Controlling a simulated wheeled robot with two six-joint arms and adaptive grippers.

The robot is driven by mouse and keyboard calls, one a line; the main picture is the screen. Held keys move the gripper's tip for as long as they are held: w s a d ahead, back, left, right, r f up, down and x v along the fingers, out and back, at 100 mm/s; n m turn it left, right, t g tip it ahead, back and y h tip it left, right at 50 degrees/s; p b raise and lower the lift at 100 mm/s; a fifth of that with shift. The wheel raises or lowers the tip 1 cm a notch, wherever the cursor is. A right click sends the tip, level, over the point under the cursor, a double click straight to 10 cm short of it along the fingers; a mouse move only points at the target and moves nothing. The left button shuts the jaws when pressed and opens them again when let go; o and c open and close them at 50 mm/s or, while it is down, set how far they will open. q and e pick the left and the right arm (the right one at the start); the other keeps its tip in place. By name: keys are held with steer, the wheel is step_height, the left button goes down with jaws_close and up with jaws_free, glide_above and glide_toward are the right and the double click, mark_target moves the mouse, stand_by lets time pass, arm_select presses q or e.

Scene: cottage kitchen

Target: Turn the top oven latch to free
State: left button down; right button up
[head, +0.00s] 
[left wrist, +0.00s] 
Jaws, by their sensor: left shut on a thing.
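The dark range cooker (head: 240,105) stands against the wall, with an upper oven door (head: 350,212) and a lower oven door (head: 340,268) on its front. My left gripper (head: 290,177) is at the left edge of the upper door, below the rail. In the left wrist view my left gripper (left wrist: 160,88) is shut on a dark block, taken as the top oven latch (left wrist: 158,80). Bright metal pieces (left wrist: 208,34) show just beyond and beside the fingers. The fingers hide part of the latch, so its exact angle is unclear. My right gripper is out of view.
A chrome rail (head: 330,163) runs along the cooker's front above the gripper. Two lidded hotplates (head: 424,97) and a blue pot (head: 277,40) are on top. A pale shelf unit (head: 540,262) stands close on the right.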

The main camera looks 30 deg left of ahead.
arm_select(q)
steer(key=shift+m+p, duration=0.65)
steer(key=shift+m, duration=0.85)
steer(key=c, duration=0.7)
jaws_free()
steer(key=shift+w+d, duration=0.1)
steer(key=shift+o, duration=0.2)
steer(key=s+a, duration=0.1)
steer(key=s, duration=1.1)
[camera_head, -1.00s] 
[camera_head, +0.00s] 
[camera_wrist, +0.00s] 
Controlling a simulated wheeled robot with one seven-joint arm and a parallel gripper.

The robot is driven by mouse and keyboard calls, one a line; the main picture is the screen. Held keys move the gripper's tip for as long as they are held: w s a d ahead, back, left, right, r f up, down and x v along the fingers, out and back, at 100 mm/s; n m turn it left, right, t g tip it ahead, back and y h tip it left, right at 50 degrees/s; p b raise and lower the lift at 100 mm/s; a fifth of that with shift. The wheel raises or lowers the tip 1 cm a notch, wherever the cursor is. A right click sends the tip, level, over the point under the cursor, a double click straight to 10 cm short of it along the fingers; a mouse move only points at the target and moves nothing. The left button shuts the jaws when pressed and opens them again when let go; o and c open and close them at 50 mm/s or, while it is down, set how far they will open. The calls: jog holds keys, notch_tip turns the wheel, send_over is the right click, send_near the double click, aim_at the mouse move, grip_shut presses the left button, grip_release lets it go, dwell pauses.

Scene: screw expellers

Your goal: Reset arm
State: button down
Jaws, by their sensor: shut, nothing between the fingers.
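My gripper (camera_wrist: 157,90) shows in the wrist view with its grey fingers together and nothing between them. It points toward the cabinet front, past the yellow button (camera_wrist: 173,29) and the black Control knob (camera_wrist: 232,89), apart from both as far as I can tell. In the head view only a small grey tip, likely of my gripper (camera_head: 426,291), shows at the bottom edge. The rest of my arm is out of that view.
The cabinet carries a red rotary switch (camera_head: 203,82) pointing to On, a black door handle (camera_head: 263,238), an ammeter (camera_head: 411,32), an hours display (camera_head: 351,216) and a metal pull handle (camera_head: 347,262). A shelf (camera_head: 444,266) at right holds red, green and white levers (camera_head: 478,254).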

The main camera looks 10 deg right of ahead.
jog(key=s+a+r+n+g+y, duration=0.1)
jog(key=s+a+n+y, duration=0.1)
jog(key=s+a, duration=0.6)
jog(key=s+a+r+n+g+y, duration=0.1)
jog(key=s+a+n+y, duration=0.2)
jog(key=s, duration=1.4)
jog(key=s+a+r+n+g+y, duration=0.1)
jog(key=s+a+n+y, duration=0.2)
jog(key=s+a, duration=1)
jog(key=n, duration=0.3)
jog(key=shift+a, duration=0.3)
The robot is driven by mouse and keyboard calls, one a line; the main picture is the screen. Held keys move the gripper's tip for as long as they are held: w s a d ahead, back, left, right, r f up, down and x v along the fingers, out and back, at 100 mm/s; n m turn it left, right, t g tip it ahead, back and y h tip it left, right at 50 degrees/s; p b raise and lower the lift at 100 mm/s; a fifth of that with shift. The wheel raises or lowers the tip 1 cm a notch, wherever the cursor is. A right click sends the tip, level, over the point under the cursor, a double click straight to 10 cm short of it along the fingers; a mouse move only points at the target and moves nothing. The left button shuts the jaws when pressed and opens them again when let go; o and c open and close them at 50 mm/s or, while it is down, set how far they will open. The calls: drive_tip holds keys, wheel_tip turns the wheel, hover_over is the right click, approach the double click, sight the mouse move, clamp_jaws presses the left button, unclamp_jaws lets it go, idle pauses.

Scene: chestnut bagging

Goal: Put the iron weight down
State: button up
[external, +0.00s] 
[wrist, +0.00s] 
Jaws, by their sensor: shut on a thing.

◆ INSTRUCTIONS TO FOLLOW: Every entry must be quoted exactly as it appears above.

◆ OUTPUT BELOW:
Controlling a simulated wheeled robot with two six-joint arms and adaptive grippers.

The robot is driven by mouse and keyboard calls, one a line; the main picture is the screen. Held keys move the gripper's tip for as long as they are held: w s a d ahead, back, left, right, r f up, down and x v along the fingers, out and back, at 100 mm/s; n m turn it left, right, t g tip it ahead, back and y h tip it left, right at 50 degrees/s; p b raise and lower the lift at 100 mm/s; a fifth of that with shift. The wheel raises or lowers the tip 1 cm a notch, wherever the cursor is. A right click sends the tip, level, over the point under the cursor, a double click straight to 10 cm short of it along the fingers; a mouse move only points at the target and moves nothing. The left button shuts the jaws when pressed and opens them again when let go; o and c open and close them at 50 mm/s or, while it is down, set how far they will open. q and e pick the left and the right arm (the right one at the start); the other keeps its tip in place. By name: keys are held with steer, the wheel is step_height, the left button goes down with jaws_close and up with jaws_free, glide_above and glide_toward are the right and the double click, mark_target moves the mouse, stand_by lets time pass, arm_select presses q or e.

Scene: cottage kitchen

Target: Turn the top oven latch to free
State: left button down; right button up
[head, +0.00s] 
[left wrist, +0.00s] 
Jaws, by their sensor: left shut on a thing.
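The dark range cooker (head: 240,105) stands against the wall, with an upper oven door (head: 350,212) and a lower oven door (head: 340,268) on its front. My left gripper (head: 290,177) is at the left edge of the upper door, below the rail. In the left wrist view my left gripper (left wrist: 160,88) is shut on a dark block, taken as the top oven latch (left wrist: 158,80). Bright metal pieces (left wrist: 208,34) show just beyond and beside the fingers. The fingers hide part of the latch, so its exact angle is unclear. My right gripper is out of view.
A chrome rail (head: 330,163) runs along the cooker's front above the gripper. Two lidded hotplates (head: 424,97) and a blue pot (head: 277,40) are on top. A pale shelf unit (head: 540,262) stands close on the right.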

The main camera looks 30 deg left of ahead.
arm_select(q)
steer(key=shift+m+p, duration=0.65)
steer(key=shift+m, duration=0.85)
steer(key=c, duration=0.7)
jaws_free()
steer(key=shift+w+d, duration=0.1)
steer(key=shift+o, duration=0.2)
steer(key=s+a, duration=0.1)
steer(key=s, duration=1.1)
[camera_head, -1.00s] 
[camera_head, +0.00s] 
[camera_wrist, +0.00s] 
Controlling a simulated wheeled robot with one seven-joint arm and a parallel gripper.

The robot is driven by mouse and keyboard calls, one a line; the main picture is the screen. Held keys move the gripper's tip for as long as they are held: w s a d ahead, back, left, right, r f up, down and x v along the fingers, out and back, at 100 mm/s; n m turn it left, right, t g tip it ahead, back and y h tip it left, right at 50 degrees/s; p b raise and lower the lift at 100 mm/s; a fifth of that with shift. The wheel raises or lowers the tip 1 cm a notch, wherever the cursor is. A right click sends the tip, level, over the point under the cursor, a double click straight to 10 cm short of it along the fingers; a mouse move only points at the target and moves nothing. The left button shuts the jaws when pressed and opens them again when let go; o and c open and close them at 50 mm/s or, while it is down, set how far they will open. The calls: jog holds keys, notch_tip turns the wheel, send_over is the right click, send_near the double click, aim_at the mouse move, grip_shut presses the left button, grip_release lets it go, dwell pauses.

Scene: screw expellers

Your goal: Reset arm
State: button down
Jaws, by their sensor: shut, nothing between the fingers.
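My gripper (camera_wrist: 157,90) shows in the wrist view with its grey fingers together and nothing between them. It points toward the cabinet front, past the yellow button (camera_wrist: 173,29) and the black Control knob (camera_wrist: 232,89), apart from both as far as I can tell. In the head view only a small grey tip, likely of my gripper (camera_head: 426,291), shows at the bottom edge. The rest of my arm is out of that view.
The cabinet carries a red rotary switch (camera_head: 203,82) pointing to On, a black door handle (camera_head: 263,238), an ammeter (camera_head: 411,32), an hours display (camera_head: 351,216) and a metal pull handle (camera_head: 347,262). A shelf (camera_head: 444,266) at right holds red, green and white levers (camera_head: 478,254).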

The main camera looks 10 deg right of ahead.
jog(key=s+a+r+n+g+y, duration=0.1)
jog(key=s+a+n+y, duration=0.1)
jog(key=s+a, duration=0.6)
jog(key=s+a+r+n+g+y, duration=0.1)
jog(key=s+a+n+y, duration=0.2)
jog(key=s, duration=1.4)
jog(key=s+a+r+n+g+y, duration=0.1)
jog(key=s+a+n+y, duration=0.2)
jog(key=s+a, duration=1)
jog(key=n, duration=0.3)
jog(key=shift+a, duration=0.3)
The robot is driven by mouse and keyboard calls, one a line; the main picture is the screen. Held keys move the gripper's tip for as long as they are held: w s a d ahead, back, left, right, r f up, down and x v along the fingers, out and back, at 100 mm/s; n m turn it left, right, t g tip it ahead, back and y h tip it left, right at 50 degrees/s; p b raise and lower the lift at 100 mm/s; a fifth of that with shift. The wheel raises or lowers the tip 1 cm a notch, wherever the cursor is. A right click sends the tip, level, over the point under the cursor, a double click straight to 10 cm short of it along the fingers; a mouse move only points at the target and moves nothing. The left button shuts the jaws when pressed and opens them again when let go; o and c open and close them at 50 mm/s or, while it is down, set how far they will open. The calls: drive_tip holds keys, wheel_tip turns the wheel, hover_over is the right click, approach the double click, sight the mouse move, clamp_jaws presses the left button, unclamp_jaws lets it go, idle pauses.

Scene: chestnut bagging

Goal: Put the iron weight down
State: button up
[external, +0.00s] 
[wrist, +0.00s] 
Jaws, by their sensor: shut on a thing.

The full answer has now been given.